Besides, since the people who create, implement and are governed by these rules are no saints, they will make mistakes and the rules will have flaws. Thus, the main function of rules is not to eradicate contradictions and mistakes, but to ensure game players to play in a regulated manner.
Previously, the Chinese were influenced by the belief that rules set by international bodies are well-considered and fair. This naive perception shaped Chinese mentality in dealing with these rules, in that they preferred to obey than to question them. Obeying rules also matches nicely with traditional Confucian norms, which explains why the mainstream media in China has been demanding Chinese athletes behave in a nearly saintly fashion during the London Games.
Ironically, both the organizers of the Olympic Games and China's counterparts in these competitions, from the South Koreans to the British, have demonstrated our naivety of what rules are really for.
Rules are neither for obeying nor for breaking, but are there for gain. They are not designed to prevent cheating, but to give a frame of what can and cannot be done in a competition. Taking advantages of the rules wisely and benefiting by them is key to winning.
Choosing meek compliance rather than making reasonable appeals will not earn any compliments for sportsmanship. It will only be labeled as weak.

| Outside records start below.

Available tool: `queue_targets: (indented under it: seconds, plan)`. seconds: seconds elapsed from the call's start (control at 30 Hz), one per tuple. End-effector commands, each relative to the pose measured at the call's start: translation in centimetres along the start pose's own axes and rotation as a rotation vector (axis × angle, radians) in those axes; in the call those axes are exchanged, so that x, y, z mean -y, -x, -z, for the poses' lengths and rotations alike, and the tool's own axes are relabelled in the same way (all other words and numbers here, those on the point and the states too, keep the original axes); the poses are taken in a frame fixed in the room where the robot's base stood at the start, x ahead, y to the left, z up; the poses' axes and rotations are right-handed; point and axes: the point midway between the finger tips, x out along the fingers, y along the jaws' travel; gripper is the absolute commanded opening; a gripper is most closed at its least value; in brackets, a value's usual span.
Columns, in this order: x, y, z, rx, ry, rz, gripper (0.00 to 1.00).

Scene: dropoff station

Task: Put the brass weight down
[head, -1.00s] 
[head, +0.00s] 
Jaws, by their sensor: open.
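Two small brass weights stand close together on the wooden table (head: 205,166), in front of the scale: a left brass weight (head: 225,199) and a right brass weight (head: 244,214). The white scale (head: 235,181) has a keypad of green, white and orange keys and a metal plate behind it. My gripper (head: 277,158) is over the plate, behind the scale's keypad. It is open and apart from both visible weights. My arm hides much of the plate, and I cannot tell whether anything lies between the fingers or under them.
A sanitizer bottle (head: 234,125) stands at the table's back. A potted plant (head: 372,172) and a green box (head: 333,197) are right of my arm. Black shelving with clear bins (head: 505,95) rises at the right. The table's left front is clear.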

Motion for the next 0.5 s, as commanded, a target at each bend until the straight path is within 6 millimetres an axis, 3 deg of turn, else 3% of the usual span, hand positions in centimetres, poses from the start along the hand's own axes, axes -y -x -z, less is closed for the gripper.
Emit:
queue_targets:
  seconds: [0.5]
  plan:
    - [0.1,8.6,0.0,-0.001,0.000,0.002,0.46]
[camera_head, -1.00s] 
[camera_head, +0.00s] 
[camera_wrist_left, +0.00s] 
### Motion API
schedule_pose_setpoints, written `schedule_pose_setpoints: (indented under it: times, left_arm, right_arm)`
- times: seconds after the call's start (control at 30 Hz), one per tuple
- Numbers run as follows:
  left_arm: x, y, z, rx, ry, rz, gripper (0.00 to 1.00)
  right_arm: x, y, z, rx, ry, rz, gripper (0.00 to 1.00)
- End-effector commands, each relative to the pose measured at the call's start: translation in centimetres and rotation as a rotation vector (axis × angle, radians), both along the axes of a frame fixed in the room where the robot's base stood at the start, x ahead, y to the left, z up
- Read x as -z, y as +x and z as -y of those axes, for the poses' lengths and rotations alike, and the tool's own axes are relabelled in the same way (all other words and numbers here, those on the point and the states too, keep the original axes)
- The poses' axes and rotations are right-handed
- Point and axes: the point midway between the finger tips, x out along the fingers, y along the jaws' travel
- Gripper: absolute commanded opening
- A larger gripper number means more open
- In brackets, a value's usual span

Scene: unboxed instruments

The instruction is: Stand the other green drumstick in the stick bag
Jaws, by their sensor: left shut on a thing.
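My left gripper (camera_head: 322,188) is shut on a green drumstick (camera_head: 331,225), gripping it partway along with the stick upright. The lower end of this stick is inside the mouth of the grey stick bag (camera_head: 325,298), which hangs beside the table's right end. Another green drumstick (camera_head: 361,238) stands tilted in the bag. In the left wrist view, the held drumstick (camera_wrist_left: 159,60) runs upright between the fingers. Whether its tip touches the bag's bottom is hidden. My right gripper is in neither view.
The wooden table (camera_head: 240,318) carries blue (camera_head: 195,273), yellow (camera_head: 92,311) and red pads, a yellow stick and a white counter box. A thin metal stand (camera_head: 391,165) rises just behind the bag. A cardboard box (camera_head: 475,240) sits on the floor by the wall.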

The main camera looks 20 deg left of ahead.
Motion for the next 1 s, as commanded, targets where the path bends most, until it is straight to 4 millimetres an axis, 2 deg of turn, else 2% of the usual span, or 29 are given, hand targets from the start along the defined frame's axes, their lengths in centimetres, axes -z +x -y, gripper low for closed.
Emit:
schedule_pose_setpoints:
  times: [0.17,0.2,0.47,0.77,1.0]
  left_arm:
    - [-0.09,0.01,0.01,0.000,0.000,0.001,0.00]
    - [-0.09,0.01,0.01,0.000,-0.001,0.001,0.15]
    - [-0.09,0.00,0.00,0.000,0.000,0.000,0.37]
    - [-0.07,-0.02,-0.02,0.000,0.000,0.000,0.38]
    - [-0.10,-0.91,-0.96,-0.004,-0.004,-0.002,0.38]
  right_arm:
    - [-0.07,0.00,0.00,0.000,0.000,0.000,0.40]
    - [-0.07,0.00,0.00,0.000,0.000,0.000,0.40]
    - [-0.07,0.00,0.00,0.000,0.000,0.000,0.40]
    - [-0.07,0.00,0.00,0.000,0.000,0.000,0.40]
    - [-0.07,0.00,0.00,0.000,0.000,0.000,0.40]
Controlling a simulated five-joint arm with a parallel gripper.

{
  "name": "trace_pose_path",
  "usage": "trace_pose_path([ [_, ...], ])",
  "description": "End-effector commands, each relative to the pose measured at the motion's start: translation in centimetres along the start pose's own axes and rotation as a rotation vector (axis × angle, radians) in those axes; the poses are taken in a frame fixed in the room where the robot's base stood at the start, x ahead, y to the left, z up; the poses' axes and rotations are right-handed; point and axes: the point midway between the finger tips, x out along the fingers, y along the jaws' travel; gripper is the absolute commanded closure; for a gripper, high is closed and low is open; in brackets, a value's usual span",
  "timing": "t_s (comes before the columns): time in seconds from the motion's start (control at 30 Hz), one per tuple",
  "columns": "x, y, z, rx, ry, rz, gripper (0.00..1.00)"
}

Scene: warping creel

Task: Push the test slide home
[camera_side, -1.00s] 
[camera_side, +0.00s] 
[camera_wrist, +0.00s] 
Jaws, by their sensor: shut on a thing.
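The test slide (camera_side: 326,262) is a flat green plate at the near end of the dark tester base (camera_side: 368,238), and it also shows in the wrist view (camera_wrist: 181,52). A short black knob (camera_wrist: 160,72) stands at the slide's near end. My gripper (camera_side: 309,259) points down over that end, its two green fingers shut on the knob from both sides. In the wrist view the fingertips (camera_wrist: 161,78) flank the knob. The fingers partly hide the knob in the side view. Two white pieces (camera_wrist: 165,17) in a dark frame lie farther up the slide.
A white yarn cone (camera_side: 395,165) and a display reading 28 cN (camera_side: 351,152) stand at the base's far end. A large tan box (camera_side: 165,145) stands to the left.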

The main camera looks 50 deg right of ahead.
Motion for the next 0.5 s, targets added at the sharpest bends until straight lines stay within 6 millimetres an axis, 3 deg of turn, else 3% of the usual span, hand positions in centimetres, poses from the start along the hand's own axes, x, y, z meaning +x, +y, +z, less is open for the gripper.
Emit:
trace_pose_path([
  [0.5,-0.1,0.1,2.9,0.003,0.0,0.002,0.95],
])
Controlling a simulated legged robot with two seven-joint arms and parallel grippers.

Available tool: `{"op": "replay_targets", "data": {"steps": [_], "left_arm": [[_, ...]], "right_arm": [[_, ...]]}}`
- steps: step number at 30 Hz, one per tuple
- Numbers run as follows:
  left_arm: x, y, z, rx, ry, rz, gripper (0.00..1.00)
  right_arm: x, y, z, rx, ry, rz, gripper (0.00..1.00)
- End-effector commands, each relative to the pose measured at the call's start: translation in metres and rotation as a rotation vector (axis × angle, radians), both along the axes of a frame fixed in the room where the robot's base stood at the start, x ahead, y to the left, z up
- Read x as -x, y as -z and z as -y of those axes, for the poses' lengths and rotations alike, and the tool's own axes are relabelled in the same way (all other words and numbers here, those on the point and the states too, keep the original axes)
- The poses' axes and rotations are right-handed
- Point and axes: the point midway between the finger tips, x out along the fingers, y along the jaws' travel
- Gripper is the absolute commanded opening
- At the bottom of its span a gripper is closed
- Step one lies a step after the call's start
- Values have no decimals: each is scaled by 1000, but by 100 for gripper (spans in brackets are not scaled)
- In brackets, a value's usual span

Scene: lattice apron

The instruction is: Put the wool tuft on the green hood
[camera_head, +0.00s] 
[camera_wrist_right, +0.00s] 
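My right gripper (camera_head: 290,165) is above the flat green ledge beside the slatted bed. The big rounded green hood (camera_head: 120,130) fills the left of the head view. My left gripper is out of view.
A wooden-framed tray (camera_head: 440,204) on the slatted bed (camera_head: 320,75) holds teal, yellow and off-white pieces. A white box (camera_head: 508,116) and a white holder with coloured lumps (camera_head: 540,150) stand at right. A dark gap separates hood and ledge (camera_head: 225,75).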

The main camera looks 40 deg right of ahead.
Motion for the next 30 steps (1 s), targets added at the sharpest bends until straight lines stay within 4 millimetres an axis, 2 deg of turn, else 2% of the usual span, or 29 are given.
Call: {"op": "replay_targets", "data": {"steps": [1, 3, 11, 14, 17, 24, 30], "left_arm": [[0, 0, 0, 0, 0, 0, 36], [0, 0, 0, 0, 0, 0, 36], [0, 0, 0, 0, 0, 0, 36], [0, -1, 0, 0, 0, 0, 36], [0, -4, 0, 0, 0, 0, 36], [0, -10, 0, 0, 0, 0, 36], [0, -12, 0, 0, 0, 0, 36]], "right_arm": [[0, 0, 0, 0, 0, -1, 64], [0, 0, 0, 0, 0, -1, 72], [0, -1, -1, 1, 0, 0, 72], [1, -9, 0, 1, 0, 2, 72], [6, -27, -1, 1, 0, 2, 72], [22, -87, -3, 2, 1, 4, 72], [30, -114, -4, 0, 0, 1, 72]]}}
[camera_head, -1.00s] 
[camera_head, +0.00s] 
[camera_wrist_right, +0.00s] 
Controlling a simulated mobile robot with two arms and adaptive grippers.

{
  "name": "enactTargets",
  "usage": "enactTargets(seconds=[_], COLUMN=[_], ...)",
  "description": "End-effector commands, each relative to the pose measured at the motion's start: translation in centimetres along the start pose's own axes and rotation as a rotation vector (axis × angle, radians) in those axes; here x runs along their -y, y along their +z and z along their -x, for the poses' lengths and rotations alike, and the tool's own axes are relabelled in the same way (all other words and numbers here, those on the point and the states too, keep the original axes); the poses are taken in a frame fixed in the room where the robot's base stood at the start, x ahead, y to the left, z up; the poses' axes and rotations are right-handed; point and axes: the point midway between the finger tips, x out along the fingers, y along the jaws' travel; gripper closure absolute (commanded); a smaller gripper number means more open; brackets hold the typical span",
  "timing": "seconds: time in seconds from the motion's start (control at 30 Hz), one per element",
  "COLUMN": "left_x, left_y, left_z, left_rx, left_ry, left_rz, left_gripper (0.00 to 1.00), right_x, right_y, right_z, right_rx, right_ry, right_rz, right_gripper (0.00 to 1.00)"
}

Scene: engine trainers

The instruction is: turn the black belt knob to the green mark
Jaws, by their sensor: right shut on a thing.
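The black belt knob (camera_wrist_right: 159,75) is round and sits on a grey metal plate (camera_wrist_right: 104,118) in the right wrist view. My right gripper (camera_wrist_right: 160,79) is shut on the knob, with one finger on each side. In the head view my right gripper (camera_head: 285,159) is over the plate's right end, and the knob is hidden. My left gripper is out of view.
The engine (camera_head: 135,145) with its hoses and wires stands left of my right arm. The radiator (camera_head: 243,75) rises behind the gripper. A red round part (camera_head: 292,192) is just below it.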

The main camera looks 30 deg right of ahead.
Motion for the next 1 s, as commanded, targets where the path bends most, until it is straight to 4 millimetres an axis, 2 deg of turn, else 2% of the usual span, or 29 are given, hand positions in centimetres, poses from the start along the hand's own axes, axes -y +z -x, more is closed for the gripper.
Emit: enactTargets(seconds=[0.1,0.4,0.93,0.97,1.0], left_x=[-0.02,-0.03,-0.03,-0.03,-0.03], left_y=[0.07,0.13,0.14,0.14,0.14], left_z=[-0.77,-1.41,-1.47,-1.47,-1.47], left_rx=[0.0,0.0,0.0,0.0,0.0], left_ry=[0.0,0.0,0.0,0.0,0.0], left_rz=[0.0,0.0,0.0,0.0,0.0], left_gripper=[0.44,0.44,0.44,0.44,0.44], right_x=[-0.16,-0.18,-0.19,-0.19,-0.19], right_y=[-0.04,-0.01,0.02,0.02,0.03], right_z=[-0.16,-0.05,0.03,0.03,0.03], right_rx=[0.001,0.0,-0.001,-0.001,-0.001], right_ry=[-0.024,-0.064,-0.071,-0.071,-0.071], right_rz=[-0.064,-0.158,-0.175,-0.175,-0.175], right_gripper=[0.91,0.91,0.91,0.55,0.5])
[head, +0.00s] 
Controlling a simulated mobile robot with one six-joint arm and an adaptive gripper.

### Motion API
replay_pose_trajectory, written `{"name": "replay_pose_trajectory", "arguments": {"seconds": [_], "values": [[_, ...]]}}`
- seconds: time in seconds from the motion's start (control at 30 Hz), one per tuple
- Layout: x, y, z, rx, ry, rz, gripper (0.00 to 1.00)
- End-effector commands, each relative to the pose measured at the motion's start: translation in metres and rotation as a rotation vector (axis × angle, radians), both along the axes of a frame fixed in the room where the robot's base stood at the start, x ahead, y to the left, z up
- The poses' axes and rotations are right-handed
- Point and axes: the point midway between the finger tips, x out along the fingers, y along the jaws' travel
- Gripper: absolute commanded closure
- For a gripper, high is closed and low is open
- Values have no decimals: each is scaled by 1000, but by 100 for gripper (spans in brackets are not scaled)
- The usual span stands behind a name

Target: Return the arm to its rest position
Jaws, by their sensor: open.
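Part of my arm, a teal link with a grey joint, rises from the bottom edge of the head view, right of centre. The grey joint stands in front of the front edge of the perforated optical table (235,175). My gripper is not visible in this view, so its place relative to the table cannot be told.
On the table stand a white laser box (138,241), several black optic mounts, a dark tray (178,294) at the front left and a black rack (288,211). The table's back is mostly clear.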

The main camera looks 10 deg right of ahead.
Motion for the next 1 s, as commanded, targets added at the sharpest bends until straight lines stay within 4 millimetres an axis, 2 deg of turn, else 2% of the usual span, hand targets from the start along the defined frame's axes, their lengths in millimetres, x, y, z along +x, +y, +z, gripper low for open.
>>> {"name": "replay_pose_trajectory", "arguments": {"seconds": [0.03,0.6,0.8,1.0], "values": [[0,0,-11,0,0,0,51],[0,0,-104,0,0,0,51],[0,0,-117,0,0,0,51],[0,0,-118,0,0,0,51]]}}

Abandoning opportunities for legally exploiting rules, which have been constantly adopted by others, has nothing to do with being ethical but only shows one's lack of understanding with and skill in handling the rules.
No matter how strong a team is, without the ability to use the rules, it will lose the competition and its appeal, and even be fined for arguing. This is the reality of not only competitive sports, but also our world.
If losing a few medals can wake China up from the blind obedience of international rules and facilitate debates in its society about the misperception of rules, then such losses are worth it.
In fact, outside the Olympic Games, China is also challenged by many other international issues such as the Diaoyu Islands dispute, that will require a new understanding of international rules.
Learning what rules the outside world really plays by should be one of the main goals of our participation in the London Games.
The author is a lecturer in the Department of International Politics at Fudan University. firstname.lastname@example.org
China's badminton team, take back your apology! You have nothing to apologize about. The British rowers did pretty much the same during the 1948 London Olympic Games' double sculls competition and were hailed as legends.
Given that China's solar and telecommunication enterprises have been constantly ruled against by so-called international rules, you should wake up from your daydreaming and keep on fighting to change these rules one day.
Chinese badminton players were disqualified for throwing the match.
However, British cyclists were awarded gold medals even after they admitted crashing on purpose and the referee insisted that this is a legal use of the rules.
Yet when Chinese cyclists appealed for evidence of a ruling that stripped them of their gold medal, they were fined. These double standards are irritating, and those ridiculous game rules should be changed immediately.
Throwing matches is shameful, but disqualifying players for this shames the Badminton World Federation. Referees getting more time in the limelight is a shame for any competition, while frequent appeals and the stripping of gold medals without any reason shame the Olympic Games.
Restarting a heat for a deliberate crash and a broken seat shames the host country, while the problems constantly spotted in the organizing and running of the games shame London.
The Badminton World Federation and the International Olympic Committee (IOC) are primarily responsible for the recent badminton scandals.
The former has designed a game rule that is naturally flawed, as it allows countries to send multiple teams to participate in group and knockout matches. This will inevitably drive players to throw their matches under certain conditions.
As for the latter, it has become confused about what the Olympic Games really is: a grand competition between individual athletes or a competition between nations.
In fact, over the past century, the IOC and national governments have effectively turned the games into a competition of national strength.
This not only drives countries to set up sports regimes that channel national resources directly into winning these competitions, but also creating a clash between individual players and nations, forcing individuals to sometimes give up their interests for their nations. The IOC should acknowledge this and build the rules accordingly.
Over the past century, China has realized three Olympic wishes it made after the 1908 London Olympic Games: to have a player competing in the Olympic Games, to have a team competing in the Olympic Games, and to host an Olympic Games. Now in the 2012 London Olympic Games, China should make one more wish: to be able to challenge and change international sports rules.
Hopefully this won't take another century.